Perhaps the most interesting thing about the failure of the failure is that the doomsayers relied on assorted 'metrics' of software analysis to 'prove' the bug was insoluable -- despite the fact that the doomers were, almost to a man, the type who condemned the 'mechanization' of the modern world and the reduction of the human spirit. Yet, in the end, it was the human spirit which triumphed over the cold equations. Imagine that. (Almost makes me regret being a misanthrope. Almost.)
Throughout recorded history, any number of prophets have come forth, bearing calculations, statistics, figures, all pointing to inexorable, inevitable, unavoidable catastrophe -- yet every time, the disaster has been averted, often with a shrug. Malthus. Erlich. Yourdon. All tally up the numbers, note the totals, declare the time and date of the ending of the world -- and all fail.

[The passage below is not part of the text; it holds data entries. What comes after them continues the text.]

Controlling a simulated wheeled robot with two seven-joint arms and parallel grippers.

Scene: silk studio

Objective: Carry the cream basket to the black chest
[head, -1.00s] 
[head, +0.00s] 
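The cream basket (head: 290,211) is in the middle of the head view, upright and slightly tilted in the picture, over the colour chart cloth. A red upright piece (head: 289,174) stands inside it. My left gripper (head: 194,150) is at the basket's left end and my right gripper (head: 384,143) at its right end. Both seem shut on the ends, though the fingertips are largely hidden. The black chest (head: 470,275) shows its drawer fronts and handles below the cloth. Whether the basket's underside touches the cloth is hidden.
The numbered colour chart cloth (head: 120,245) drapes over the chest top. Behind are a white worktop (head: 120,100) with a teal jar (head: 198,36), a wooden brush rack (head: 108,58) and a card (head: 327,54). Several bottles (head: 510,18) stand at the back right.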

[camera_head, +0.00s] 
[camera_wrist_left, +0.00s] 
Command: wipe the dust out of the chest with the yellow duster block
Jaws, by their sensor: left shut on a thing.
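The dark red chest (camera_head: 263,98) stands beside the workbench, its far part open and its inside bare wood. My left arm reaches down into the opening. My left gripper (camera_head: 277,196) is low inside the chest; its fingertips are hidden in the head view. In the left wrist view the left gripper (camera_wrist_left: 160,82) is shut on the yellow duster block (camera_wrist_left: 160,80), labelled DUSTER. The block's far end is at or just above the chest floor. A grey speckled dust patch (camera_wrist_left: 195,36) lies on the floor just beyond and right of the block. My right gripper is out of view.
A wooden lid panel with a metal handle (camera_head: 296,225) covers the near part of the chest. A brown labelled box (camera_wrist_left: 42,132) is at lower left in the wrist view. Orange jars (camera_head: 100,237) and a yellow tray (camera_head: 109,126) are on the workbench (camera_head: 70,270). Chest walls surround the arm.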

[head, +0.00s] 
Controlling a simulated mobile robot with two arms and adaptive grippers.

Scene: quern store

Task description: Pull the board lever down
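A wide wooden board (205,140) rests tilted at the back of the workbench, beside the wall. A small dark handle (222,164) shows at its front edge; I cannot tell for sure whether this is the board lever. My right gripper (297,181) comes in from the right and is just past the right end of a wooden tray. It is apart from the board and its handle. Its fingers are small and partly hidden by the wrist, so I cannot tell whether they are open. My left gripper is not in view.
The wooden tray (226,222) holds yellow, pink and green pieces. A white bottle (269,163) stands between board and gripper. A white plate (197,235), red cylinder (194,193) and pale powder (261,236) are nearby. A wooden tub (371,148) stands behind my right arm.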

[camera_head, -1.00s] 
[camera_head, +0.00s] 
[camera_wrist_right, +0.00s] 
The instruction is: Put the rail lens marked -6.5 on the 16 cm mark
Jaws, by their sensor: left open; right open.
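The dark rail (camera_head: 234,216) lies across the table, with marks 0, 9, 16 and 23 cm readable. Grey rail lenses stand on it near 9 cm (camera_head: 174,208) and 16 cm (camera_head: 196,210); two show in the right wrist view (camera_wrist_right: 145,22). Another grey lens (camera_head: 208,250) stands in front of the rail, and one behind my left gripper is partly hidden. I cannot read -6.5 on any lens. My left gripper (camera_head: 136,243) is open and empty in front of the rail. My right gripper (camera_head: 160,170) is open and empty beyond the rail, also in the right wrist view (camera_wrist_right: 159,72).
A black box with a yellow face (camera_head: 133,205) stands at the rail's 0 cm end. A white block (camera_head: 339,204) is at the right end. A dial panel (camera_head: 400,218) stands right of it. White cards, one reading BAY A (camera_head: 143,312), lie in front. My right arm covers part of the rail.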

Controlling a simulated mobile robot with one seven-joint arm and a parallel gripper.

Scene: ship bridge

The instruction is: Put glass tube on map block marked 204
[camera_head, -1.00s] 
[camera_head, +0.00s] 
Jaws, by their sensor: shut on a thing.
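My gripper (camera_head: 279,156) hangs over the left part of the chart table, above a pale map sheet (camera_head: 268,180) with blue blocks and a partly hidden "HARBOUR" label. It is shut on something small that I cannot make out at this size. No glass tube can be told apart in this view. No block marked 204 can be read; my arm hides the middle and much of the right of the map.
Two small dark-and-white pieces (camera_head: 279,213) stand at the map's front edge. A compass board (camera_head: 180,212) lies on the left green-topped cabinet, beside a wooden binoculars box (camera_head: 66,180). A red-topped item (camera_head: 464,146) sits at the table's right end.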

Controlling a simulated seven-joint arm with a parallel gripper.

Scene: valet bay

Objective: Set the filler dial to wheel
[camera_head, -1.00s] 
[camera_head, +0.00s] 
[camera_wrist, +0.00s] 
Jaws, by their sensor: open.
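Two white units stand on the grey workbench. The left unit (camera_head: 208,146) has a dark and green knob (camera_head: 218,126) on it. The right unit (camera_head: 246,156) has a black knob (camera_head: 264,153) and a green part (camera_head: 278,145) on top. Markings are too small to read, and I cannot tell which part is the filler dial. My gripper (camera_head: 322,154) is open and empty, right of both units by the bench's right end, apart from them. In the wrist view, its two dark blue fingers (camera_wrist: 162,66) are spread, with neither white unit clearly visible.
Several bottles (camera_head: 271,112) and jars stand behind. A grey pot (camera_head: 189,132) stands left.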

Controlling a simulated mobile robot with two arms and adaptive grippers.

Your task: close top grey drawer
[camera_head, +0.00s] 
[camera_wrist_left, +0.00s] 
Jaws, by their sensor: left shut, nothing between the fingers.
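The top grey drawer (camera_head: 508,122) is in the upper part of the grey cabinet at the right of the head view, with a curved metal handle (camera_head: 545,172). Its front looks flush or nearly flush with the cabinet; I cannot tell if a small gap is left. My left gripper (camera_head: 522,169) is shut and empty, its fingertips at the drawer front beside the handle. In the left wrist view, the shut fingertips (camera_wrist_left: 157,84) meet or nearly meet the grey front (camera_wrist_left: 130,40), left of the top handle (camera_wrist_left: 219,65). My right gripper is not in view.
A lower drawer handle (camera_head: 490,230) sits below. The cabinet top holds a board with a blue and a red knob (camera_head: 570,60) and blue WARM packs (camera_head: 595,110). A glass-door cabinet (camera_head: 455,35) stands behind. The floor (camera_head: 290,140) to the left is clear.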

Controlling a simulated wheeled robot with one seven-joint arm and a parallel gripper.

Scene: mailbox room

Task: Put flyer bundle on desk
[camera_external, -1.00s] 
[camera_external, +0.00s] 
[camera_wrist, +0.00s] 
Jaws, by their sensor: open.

Humanity is an abomination unto the universe. We are Coyote, we are Loki, we are Hermes, we are the trickster of creation. The gods declare "Heads I win, tails you lose", and we toss the coin regardless, and laugh as it lands on its edge. An ice age comes, and we make fire and wear furs. The ice retreats, and we plant crops. Our numbers grow geometrically, while farmland shrinks, and we still have more food than we can eat -- and, in defiance of the most basic law of life, we have controlled our breeding. (ZPG in the industrial world.)
There would be riots -- but there weren't. The shelves would be empty -- but they aren't. Stocks and planes would both crash -- neither has. A million embedded chips would die, and with them, our power, our heat, our sewage -- but the lights are on, and it's warm, and the toilet flushes. Nothing could stop the disaster -- but the disaster has been stopped.
The gods punish hubris -- but there are no gods but Darwin, and Heinlein is his prophet. The only true sin is the lack of hubris, of failing to dare, of letting fear of failure cause you to fail by default.
We have grown too dependant on technology? But we have always been dependant on technology -- totally, absolutely, completely, for as long as man has been man and for a million years or more before that. From the first sparks of flint to the flames of Apollo is a clear line, undivided and unbroken, an ascending arrow that has not yet, and may never, fall back to Earth. We cannot live without technology, not as individuals, not as a species. To say we are too dependant on technology is to say we are too human.
One man, one mind, can change the world, and there are six billion of us. Nothing is inevitable, nothing is certain, nothing is fixed -- provided that men are free to use their minds. Man, alone of all animals, is not bound by what is. Man can imagine -- and turn tought into reality. A rat can learn to run a maze -- but a human can stand still, see the maze, run his mind down it, across it, run a thousand thousand paths in an instant, then, after his race through pathways of imagination, learn to pole vault over the walls -- or just smash them down. We rewrite the rules of the game, and we have since the time, long ago, when one of our ancestors -- the first creature worthy of the name 'human' -- decided to smash a rock into the head of a predator. At that moment, evolution screamed and fled. We decided, at that point, that we would shape our environment to suit us -- that we would warp the world to our own needs, remake the universe in our image. And we have, and we shall continue to do so. The point at which we do not is the point at which we are no longer human.
(Note:Lizard just deleted six paragraphs of sickeningly self-congratulatoyy nonsense, in which I pulled a muscle patting myself on the back. Narcisisstic rambling available on request, read them if you need incitement to vomit.)